不管怎麼說,從我們的特定觀點出發,虔信派不過意味著循規蹈矩地控制和監督的、即禁慾行為,滲透到了各種非加爾文教派之中。然而,路德教必定會覺得這種合理的禁慾主義是一種完全陌生的因素,而德國虔信派的教義則因為這一事實所產生的困難而缺乏一致性。斯彭內爾將路德教的觀點同加爾文教獨有的、帶著「為上帝增添榮耀的意圖」而做的善行說結合起來,作為系統宗教行為的教義基礎。他還帶著一種加爾文教色彩的信仰,相信選民能夠在某種相對程度上獲得基督教的完善性。然而,這個理論缺少一致性。受到神秘主義者強烈影響的斯彭內爾,以一種不確定但本質上卻有路德教實質的方法,去描述系統的基督徒行為,以期達到一種平衡,而不願是證明它的正確性。他沒有從神聖化中推演出「唯一的確實性」,也沒有採納確保恩寵的思想,相反卻用了前文已經討論過的路德的那種多少有點鬆散的有關信仰與善行相聯繫的思想。
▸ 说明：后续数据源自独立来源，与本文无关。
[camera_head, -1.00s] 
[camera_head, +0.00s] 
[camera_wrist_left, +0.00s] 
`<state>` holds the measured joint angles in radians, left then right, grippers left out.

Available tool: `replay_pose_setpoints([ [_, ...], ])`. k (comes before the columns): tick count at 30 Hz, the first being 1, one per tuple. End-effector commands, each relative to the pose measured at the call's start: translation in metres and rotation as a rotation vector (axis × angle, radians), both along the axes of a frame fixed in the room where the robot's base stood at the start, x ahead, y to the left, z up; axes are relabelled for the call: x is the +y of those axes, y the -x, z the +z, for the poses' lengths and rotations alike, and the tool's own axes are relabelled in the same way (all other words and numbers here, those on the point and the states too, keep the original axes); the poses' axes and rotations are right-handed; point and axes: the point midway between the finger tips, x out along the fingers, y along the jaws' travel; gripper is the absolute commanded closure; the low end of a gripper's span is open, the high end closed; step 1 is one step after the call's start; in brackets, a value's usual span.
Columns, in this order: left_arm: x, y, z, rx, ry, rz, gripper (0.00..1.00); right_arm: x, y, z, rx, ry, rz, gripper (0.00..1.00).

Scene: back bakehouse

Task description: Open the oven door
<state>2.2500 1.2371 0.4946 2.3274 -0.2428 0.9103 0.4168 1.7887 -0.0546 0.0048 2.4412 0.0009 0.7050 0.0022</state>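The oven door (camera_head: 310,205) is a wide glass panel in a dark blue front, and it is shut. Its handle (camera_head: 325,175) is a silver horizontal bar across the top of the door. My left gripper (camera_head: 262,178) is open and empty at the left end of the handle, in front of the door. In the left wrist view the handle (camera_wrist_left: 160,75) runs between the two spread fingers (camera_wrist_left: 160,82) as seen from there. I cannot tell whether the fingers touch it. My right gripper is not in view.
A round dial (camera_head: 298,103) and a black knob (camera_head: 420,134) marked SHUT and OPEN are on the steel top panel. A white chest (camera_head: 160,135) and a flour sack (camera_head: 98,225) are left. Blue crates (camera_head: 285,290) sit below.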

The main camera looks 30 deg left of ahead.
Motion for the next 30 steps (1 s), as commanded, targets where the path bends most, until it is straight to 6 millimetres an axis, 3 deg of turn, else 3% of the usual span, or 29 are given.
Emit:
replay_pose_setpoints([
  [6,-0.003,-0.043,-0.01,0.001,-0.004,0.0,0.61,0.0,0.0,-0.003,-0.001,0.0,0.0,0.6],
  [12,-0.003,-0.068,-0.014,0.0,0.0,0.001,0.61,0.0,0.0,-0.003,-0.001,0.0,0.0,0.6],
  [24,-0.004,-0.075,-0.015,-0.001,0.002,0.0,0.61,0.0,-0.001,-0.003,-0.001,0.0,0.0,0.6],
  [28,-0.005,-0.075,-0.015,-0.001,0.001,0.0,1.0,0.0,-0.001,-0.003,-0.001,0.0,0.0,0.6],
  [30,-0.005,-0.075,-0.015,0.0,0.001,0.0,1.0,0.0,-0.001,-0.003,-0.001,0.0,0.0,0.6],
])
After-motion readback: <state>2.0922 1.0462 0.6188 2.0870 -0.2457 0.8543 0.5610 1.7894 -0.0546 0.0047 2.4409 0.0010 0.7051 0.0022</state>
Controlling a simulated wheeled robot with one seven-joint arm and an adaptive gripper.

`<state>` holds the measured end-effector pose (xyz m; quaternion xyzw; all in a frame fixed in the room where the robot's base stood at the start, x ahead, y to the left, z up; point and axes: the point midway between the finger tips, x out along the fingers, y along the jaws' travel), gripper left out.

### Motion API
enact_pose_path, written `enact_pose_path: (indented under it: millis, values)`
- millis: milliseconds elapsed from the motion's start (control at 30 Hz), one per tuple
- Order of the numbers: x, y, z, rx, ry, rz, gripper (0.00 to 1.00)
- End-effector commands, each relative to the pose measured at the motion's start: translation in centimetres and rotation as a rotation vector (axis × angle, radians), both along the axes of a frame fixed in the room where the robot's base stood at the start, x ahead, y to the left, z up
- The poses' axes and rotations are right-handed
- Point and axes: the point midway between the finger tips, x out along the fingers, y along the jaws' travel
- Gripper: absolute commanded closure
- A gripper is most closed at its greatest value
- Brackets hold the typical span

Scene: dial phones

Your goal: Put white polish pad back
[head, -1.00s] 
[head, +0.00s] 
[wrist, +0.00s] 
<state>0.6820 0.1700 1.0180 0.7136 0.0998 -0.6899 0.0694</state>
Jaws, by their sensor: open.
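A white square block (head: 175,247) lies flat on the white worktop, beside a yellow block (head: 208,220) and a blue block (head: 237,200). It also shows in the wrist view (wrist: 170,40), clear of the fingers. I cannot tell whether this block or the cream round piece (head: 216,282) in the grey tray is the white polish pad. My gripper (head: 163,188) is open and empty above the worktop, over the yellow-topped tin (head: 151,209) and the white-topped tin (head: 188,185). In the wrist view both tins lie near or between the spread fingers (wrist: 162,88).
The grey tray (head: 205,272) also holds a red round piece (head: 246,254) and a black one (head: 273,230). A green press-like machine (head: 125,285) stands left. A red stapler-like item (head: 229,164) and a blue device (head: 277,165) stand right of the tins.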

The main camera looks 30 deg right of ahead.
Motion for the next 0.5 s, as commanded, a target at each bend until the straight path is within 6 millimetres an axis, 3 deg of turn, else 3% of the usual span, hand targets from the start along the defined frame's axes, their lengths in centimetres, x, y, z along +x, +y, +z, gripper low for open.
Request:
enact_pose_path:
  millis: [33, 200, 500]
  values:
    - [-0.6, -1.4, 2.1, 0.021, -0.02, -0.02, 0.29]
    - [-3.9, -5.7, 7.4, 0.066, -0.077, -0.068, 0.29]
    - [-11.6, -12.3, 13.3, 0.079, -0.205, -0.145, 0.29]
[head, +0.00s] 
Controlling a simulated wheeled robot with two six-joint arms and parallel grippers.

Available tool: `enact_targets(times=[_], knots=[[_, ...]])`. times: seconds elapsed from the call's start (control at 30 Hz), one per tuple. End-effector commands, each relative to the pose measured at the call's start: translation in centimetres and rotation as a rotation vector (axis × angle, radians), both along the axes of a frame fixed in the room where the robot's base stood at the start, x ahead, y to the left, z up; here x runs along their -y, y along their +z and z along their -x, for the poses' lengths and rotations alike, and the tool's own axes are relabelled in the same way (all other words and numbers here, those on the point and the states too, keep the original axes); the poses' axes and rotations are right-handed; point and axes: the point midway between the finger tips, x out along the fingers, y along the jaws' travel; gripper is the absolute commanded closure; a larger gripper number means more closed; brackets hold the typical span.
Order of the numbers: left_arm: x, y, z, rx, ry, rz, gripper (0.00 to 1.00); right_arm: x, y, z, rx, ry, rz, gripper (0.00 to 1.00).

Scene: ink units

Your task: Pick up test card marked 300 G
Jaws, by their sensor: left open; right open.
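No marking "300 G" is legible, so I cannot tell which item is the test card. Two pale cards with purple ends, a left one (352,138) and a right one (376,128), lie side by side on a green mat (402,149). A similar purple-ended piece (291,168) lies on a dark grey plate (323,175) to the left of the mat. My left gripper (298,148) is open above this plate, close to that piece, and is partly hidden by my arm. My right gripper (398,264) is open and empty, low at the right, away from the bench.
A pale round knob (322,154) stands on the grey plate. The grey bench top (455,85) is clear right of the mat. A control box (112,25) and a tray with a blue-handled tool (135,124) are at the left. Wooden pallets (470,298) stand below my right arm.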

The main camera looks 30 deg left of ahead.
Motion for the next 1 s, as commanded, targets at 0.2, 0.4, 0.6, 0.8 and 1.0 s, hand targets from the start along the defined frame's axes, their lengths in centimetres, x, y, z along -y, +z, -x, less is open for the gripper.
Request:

然而,一旦虔信派的理性的和禁慾的因素大大超過其情感的因素,那麼對我們的主題具有實際意義的思想就會保持住它們的地位。這些思想就是:(1)有條理地發展自己的恩寵狀態,使之逐步達到越來越高的恩寵和完善程度,這是恩寵的標誌,亦是一條規律;(2)「上帝的旨意通過那些處於這種恩寵狀態的人而起作用」,也就是說,在這種狀態中,假如他們能夠耐心地等待,有條理地慎思,那麼上帝就會賜予他們以上帝的標誌。對於A.H.佛蘭克來說,職業勞動也是一項典型的禁慾活動,上帝本身就是通過他的選民因勞動獲得的成就而賜福於他們的,他覺得這一點是不容爭辯的事實。並且,我們也將會看到,清教徒也是這樣認為的。
而且,作為雙重天命的一種替代,虔信派通過本質上類似加爾文教但又較為溫和的一種方式提出了一些思想,並且在這些思想的基礎上,建立起一個仰賴上帝特別恩寵的選民貴族階層,這樣也就導致了一種我們已於上文提到過的諸多心理後果。例如,其中一個後果就是所謂的懺悔限期論,虔信派的反對者們通常將它歸咎於虔信派(雖然並不公平)。這種學說認為,恩寵是面向所有人的,但對每個人來說,他不是在生命的某一確定時刻得到一次恩寵,就是在最後的某一刻得到。誰錯過了這個機會,都不能獲得普遍恩寵的幫助;他就會處在一個與加爾文教義所說的那些被上帝遺棄的人相同的境地。佛蘭克從個人體驗中得出了與這一理論非常接近的觀點。這個在虔信派中廣為流傳,甚至可以說佔居了統治地位的觀點就是:只有在某些獨特和奇異的情況下,也就是說,在有懺悔之心以後,這種恩典才能奏效。根據虔信派的教義,既然不是每個人都能獲得這種經歷,所以,那些沒有得到的人,即使是用了虔信派推薦給他們的方法,在獲得重生者眼中,仍然是消極的基督徒。另一方面,因為有了一種誘發懺悔的方法,就使得獲得恩寵事實上也成了合理的人類活動。
雖然不是每個人都會採取在私人密室中懺悔的做法,例如,佛蘭克就不是這樣,但是這種做法的確成為了許多虔信派教徒的特質,就像斯彭內爾反覆提出的疑問所顯示的那樣,這種做法尤其可以看作是虔信派牧師的特質;然而,受恩寵的貴族階層卻極力反對這種做法。同時,這種反對思想又在削弱它與路德宗聯繫的問題上起到了一定的作用。通過懺悔獲得的恩寵對行為所產生的明顯效果,形成了一種允許獲得赦免的必要標準;因此,僅僅懺悔是遠遠不夠的。